# [EXERCISE GOAL]
In the entries below, which lines run from the one containing "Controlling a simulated" to the one containing "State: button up"? Copy exactly those lines, ends included, and no others.

>> START EXERCISE MATERIAL

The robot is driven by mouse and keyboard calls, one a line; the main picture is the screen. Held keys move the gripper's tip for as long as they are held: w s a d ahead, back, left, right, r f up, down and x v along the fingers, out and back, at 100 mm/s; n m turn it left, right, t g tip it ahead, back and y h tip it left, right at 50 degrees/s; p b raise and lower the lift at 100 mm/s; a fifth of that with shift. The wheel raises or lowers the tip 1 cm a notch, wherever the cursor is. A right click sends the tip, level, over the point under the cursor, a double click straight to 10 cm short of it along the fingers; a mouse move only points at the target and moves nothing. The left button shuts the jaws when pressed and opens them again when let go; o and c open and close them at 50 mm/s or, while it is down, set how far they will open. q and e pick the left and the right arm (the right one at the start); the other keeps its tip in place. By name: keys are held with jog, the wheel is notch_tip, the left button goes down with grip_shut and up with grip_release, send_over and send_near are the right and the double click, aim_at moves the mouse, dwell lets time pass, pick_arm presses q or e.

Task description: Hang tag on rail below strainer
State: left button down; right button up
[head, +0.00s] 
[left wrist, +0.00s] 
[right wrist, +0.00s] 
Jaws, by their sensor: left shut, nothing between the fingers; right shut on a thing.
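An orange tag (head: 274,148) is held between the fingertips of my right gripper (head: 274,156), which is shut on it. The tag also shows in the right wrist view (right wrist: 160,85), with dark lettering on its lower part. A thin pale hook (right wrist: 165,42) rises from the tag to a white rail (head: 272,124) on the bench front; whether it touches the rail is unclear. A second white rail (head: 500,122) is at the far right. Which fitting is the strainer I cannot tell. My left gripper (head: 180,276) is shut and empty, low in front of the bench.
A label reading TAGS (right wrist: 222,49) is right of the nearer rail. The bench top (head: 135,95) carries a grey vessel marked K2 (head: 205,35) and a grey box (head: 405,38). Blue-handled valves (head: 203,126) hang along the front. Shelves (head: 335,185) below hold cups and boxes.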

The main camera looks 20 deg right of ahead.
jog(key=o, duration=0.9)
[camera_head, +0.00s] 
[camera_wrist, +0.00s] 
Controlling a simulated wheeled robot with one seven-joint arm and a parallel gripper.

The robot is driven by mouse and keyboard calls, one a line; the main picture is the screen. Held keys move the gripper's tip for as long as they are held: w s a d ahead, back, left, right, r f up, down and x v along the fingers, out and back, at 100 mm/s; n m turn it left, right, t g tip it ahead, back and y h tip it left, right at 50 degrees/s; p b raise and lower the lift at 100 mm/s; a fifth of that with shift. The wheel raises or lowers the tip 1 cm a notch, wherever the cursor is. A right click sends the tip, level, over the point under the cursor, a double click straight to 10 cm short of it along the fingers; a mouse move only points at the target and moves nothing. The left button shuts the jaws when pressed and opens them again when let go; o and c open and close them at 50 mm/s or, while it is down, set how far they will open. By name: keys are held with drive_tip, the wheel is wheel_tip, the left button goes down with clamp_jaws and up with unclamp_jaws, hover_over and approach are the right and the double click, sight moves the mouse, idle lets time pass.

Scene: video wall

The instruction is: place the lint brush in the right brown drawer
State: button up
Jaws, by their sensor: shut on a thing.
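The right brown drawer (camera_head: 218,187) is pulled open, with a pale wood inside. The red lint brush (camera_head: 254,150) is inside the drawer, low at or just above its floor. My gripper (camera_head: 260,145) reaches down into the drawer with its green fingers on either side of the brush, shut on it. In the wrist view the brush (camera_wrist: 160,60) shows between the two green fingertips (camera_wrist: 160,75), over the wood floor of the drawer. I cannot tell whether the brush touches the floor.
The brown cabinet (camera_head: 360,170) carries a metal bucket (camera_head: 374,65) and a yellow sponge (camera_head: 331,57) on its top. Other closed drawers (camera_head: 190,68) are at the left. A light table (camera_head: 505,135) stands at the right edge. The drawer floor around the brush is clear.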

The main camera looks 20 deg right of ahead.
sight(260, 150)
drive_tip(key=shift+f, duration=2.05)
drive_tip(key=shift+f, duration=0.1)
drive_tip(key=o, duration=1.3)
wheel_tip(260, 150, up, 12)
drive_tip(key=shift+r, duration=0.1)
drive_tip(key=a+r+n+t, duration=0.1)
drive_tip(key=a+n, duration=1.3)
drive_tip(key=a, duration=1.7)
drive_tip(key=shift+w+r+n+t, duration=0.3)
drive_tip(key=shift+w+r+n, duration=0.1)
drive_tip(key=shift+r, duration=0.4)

>> END EXERCISE MATERIAL

# [CORRECT RESPONSE]
Controlling a simulated wheeled robot with one seven-joint arm and a parallel gripper.

The robot is driven by mouse and keyboard calls, one a line; the main picture is the screen. Held keys move the gripper's tip for as long as they are held: w s a d ahead, back, left, right, r f up, down and x v along the fingers, out and back, at 100 mm/s; n m turn it left, right, t g tip it ahead, back and y h tip it left, right at 50 degrees/s; p b raise and lower the lift at 100 mm/s; a fifth of that with shift. The wheel raises or lowers the tip 1 cm a notch, wherever the cursor is. A right click sends the tip, level, over the point under the cursor, a double click straight to 10 cm short of it along the fingers; a mouse move only points at the target and moves nothing. The left button shuts the jaws when pressed and opens them again when let go; o and c open and close them at 50 mm/s or, while it is down, set how far they will open. By name: keys are held with drive_tip, the wheel is wheel_tip, the left button goes down with clamp_jaws and up with unclamp_jaws, hover_over and approach are the right and the double click, sight moves the mouse, idle lets time pass.

Scene: video wall

The instruction is: place the lint brush in the right brown drawer
State: button up

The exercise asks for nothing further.